When I first started teaching in Baltimore City Public Schools in 1995, I could not figure out how to get my middle school students to sit down long enough to teach them anything. I felt simultaneously adrift and jarred every day with the contrast between the abject poverty of the school and nonchalance of some of the staff. I was sure, however, that my classroom was in chaos and I was failing as a teacher. A colleague across the hall from me, who had all of his students in order, gave me a tip. "Give them lots of work, from the moment that they walk in the door to when they leave. Then grade everything and give the grades back the next day. The kids will settle down."
The strategy seemed odd, nothing like my own public school experience in suburban Western Pennsylvania, but I did it. My colleague proved to be right. In a matter of days, my students were attentive and doing what I asked. The only drawback was that I spent hours a day grading everything they did so that I could give them their work back the next day. The volume of work that I graded, for completion and correctness, was massive. I did not spend much time thinking about what I was teaching and why; I was too exhausted. I was confident in one thing though—I was effective. This was reinforced by any teacher or administrator who walked by my orderly classroom and told me so.
It wasn't until I started to teach on the high school level in Baltimore City Public Schools that I started to doubt myself. Even though I had "survived" longer than the average new BCPS teacher (six years!), I observed with panic that as my students neared graduation, the way that I taught them was not preparing them for college. My high school students were just as attentive as my middle school students were, because I constantly graded and returned their work as well, but they could not read, write, or think like a college student. My students and I were focused on short-term goals—sitting in seats and turning in daily assignments. As much as I praised them for their hard work and consequently I was praised for my competency as a teacher, together we had really only accomplished two things—sustaining an orderly classroom and processing daily busy work.
My strategy for classroom management was a temporary and poorly constructed bandage for college-ready curriculum. Tragically, most of my colleagues taught this same way and had no intention of changing it. It was too effective and too comfortable. In fact, the schools where I have taught operated on a larger scale of this classroom model—immediate consequences for minor infractions. This kept our students tightly managed and tightly wound. Any variation in this structure resulted in chaos in the classroom and chaos in schools, but teaching in this way felt wrong and dehumanizing for all involved—administrators, teachers, students, and families.
Over the next 14 years and with the help of colleagues, a new school, and trial and error, I started to teach differently in Baltimore City Public Schools. I learned that making learning interesting and authentic was just as engaging. I learned how to show students that I cared about their growth. I gradually spent less time grading behavior and more time nurturing skills and concepts with my students. But this piece of writing is not necessarily about how I learned to teach, it is more about improving education in Baltimore.

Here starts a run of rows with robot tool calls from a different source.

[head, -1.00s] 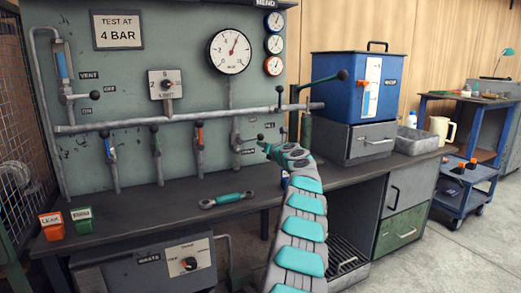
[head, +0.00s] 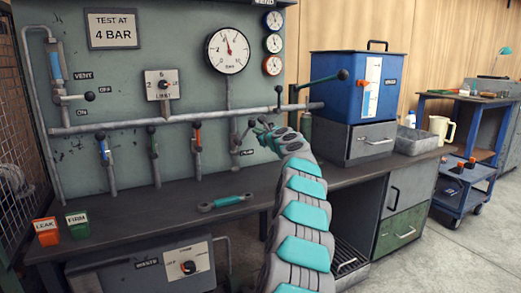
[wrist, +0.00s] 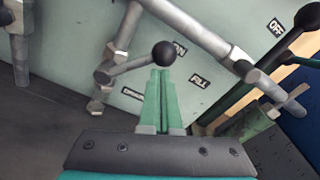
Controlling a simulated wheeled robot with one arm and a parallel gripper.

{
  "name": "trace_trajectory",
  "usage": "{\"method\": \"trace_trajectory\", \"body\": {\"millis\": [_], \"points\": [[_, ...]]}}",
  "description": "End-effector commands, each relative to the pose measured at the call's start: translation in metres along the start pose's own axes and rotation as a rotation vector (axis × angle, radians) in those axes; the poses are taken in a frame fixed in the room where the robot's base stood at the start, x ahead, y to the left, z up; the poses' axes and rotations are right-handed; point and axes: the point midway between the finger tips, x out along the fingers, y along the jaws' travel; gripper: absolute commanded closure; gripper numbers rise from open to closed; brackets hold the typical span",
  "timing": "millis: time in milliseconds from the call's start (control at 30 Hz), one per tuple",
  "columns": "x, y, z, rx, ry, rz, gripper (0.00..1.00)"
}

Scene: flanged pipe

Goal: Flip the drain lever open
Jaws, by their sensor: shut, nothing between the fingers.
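The drain lever, a short grey arm with a black ball knob (head: 251,122), sits on the vertical pipe below the large gauge. In the head view it slants up to the right. In the wrist view the knob (wrist: 165,53) is just beyond my fingertips, and the lever arm runs left to its pipe fitting. My gripper (head: 259,131) is shut and empty, its green fingers (wrist: 160,72) together beside the knob. Whether they touch it, I cannot tell. The large gauge (head: 227,50) has its needle nearly upright, slightly left.
Several valve levers stand to the left.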

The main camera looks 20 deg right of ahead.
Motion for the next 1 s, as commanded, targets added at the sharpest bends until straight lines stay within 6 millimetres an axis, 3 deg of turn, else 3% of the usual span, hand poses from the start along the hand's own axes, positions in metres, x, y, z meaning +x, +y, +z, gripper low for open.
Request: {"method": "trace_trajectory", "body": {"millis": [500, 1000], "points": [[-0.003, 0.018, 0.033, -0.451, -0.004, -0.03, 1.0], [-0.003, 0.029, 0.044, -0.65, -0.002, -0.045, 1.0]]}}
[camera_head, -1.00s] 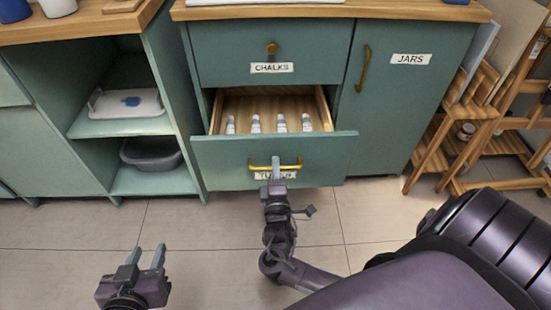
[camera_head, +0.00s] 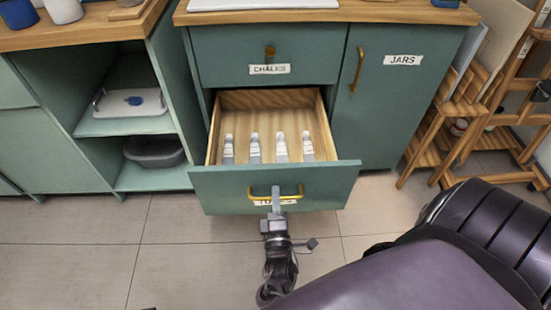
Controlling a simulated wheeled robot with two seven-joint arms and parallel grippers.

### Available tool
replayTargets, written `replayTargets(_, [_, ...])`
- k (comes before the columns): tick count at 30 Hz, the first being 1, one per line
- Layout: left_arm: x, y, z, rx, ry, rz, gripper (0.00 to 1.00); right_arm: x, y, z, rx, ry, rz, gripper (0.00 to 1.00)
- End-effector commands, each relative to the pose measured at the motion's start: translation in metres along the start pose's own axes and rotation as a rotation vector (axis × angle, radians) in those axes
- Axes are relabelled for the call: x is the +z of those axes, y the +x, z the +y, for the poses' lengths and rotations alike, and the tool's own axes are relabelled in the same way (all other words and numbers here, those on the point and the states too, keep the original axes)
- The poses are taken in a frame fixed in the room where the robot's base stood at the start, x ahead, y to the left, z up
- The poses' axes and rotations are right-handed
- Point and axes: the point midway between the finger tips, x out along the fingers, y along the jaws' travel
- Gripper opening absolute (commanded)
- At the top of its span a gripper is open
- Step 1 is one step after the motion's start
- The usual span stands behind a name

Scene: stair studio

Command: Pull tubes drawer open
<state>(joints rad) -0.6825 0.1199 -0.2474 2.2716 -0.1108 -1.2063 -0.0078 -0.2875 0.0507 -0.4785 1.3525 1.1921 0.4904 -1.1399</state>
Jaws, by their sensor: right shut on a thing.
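The tubes drawer (camera_head: 330,188) is the lower drawer of the green cabinet and stands well out from it. Several white-and-grey tubes (camera_head: 281,148) stand or lie in a row on its wooden floor. My right gripper (camera_head: 276,199) is shut on the drawer's brass handle (camera_head: 291,195). It partly covers the drawer's label. My left gripper is out of view.
The chalks drawer (camera_head: 225,55) above is closed. The jars door (camera_head: 390,110) to the right is closed. An open shelf at left holds a white tray (camera_head: 150,108) and a grey basin (camera_head: 155,152). A wooden easel rack (camera_head: 480,125) stands at right. Floor in front is clear.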

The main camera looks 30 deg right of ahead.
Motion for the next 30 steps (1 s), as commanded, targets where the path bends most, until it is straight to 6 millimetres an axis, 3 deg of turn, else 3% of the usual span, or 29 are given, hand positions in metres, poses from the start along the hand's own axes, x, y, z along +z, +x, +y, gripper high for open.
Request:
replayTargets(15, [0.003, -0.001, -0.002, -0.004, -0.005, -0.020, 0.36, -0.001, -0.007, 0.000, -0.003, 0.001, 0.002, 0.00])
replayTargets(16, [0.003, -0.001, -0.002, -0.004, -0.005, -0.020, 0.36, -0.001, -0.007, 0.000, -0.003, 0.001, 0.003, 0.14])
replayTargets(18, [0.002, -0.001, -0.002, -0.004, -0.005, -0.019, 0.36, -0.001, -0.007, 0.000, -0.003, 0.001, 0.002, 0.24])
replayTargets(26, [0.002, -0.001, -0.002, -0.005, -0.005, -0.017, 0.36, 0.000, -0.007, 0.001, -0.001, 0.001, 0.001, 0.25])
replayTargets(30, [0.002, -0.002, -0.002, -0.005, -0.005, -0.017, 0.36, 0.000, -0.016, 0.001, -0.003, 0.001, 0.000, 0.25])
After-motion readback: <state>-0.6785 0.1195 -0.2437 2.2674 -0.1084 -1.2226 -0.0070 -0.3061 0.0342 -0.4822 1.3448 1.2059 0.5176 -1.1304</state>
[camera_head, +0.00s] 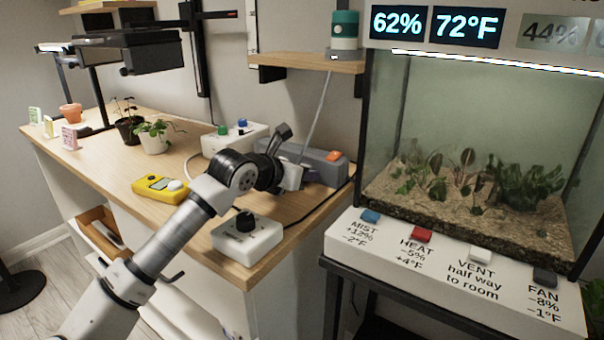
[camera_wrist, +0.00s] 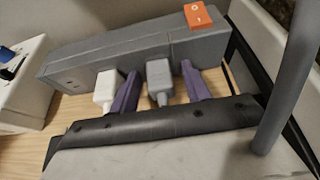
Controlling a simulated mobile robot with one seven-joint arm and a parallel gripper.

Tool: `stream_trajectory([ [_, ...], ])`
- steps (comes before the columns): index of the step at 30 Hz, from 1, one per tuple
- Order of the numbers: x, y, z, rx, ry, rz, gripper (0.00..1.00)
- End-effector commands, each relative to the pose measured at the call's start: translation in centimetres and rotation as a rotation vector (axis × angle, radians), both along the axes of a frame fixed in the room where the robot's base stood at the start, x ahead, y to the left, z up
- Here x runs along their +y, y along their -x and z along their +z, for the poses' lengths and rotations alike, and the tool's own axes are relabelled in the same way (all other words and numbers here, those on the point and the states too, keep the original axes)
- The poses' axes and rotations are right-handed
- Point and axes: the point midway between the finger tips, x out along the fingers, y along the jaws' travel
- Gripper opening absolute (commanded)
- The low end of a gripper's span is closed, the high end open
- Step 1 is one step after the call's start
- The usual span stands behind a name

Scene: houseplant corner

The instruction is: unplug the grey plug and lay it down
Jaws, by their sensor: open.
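The grey plug (camera_wrist: 159,85) sits in the grey power strip (camera_wrist: 110,58), with its front end at the strip's near face. My gripper (camera_wrist: 160,70) is open, and its two purple fingers stand on either side of the plug with small gaps. In the head view my gripper (camera_head: 304,176) is at the strip (camera_head: 322,166), and my wrist hides the plugs there. A white plug (camera_wrist: 105,90) sits in the strip just left of my left finger.
An orange switch (camera_wrist: 197,15) tops the strip's right end. A grey tube (camera_head: 320,110) comes down behind my wrist. A white dial box (camera_head: 247,238), a yellow meter (camera_head: 160,188) and a white box with knobs (camera_head: 232,138) stand nearby.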

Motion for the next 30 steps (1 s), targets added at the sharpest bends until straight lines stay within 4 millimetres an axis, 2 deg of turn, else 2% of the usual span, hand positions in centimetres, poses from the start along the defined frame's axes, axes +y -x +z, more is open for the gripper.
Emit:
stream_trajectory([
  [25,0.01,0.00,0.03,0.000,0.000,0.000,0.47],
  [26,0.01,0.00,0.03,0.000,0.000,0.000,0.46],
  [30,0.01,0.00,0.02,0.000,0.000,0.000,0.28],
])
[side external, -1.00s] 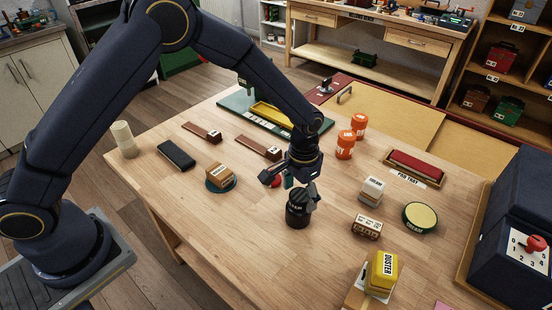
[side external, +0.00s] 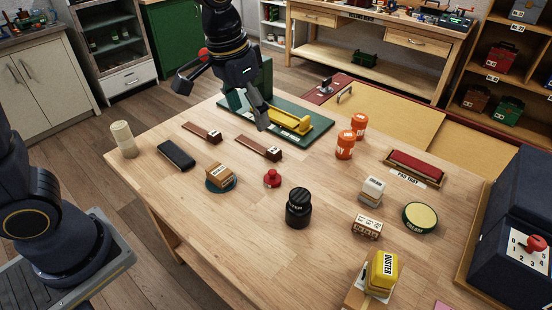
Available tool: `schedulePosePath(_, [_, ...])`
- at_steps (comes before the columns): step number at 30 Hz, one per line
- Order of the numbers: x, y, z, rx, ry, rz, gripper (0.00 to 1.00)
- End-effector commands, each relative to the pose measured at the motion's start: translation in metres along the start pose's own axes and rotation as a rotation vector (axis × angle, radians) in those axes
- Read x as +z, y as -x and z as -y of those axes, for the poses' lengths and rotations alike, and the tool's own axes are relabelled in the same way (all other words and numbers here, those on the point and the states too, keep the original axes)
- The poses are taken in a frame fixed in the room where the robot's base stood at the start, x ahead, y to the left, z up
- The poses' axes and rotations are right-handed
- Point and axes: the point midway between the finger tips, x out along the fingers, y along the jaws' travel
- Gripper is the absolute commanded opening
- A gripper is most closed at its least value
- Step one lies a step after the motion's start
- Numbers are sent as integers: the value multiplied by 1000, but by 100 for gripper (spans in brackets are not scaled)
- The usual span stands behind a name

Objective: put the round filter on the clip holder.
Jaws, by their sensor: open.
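No object can be surely read as the round filter or the clip holder. Round things on the table are a black knobbed cylinder (side external: 298,210) with a partly legible label, a green-rimmed disc with a cream top (side external: 419,217), and a small red knob (side external: 272,179). A green base (side external: 300,145) at the back carries a yellow piece (side external: 290,120) and a green upright (side external: 265,78). My gripper (side external: 221,106) is open over the table's far left part, near this green base, fingers spread wide. It appears empty. Whether it touches the base is unclear.
Orange cylinders (side external: 345,145) stand back of centre. A tray with a red pad (side external: 415,168), a white block (side external: 371,190) and a yellow duster block (side external: 382,270) are to the right. A dark box with a dial (side external: 520,225) bounds the right. The front left tabletop is clear.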

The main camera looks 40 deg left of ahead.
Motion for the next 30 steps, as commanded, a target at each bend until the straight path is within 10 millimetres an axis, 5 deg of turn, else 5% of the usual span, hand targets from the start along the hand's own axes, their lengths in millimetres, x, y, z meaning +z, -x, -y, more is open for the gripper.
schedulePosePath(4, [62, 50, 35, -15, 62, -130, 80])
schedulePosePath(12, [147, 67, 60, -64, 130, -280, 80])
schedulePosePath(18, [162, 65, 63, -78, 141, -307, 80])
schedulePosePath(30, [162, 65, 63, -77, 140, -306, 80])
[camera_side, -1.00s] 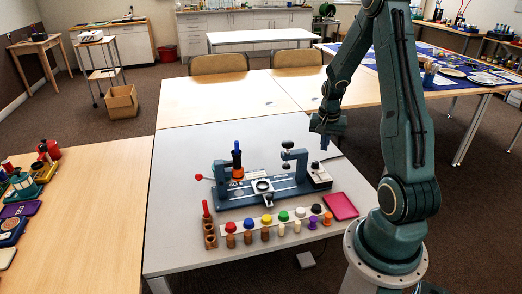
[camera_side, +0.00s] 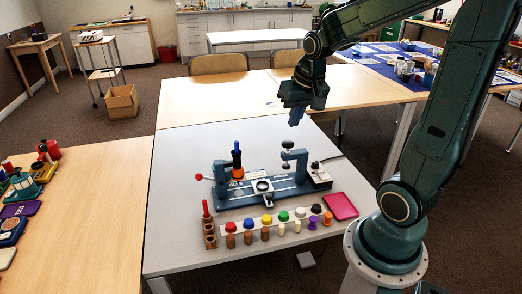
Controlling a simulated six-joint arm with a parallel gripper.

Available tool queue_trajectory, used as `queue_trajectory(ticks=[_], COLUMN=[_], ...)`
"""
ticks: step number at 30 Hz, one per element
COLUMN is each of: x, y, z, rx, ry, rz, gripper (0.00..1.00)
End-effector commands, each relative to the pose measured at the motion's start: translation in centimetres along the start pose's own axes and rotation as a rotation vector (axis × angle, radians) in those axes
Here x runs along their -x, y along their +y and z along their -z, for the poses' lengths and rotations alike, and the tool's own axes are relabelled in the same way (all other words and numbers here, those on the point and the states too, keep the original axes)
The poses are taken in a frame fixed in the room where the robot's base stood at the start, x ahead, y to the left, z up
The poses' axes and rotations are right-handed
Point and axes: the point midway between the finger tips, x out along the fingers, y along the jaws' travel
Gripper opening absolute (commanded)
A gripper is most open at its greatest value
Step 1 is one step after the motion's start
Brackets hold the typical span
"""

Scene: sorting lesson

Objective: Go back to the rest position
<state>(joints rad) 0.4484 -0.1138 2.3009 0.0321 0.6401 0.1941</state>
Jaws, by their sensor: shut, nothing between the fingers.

Last April, when I watched chaos erupt in Baltimore outside of a Baltimore City Public School, I had the same sinking feeling that I had 14 years ago in the classroom. The entire city was an open wound, as the fabric of short-sighted policies, like my own classroom management strategy, burst open under the pressure of Freddie Gray's death to reveal that we were not, in fact, a democratic state for all residents. What happened outside of the school mimicked exactly what I had seen for years in schools: Students, who had been routinely controlled by immediate consequences for minor offenses, emerged into chaos when that structure was removed.
I felt a part of this collective failure when I thought about how many students I had taught in the last twenty years that currently live in Baltimore, attend the schools, or have children that attend the schools. I had continued the tradition of preaching to students that if they attended school and earned good grades, that they would have a better future. But our short sighted strategies failed them. According to a 2011 report commissioned by former Baltimore City Public Schools CEO Andrés Alonso, "for the [Baltimore City Public Schools] Class of 2004 who ever enrolled in college, 23% earned either a 2- or 4-year degree by 2010." (Durham and Westlund 2011). This class of 2004, who conceivably started kindergarten in 1992, were raised in a time of Baltimore's "zero tolerance" era of legislation, policing, and education. Even the ideal student, adhering to every policy and demand, was not given the tools to compete in college, but rather the skills to avoid infractions. Isn't this alone a reason to riot?
At my current school, Baltimore City College, the Instructional Leadership Team has worked hard over the last five years to improve access to college preparatory curriculum for all of our students. We have made incredible progress. Eighty percent of the class of 2015 took two or more International Baccalaureate (IB) Diploma classes, with the goal of 100 percent by the class of 2015. Very simply, our strategy has been to support our students to challenge themselves and succeed. In practice, that means opening access to rigorous courses to all, but also providing additional support for students to be successful in these courses. This means everything from structured peer tutoring in writing and math to one-on-one research tutoring. The other crucial element to this formula is to make all assessment transparent, accessible, and aligned to rigorous standards for all stakeholders. That means that every student and every family understands exactly how assessment happens, when it happens, and why it happens.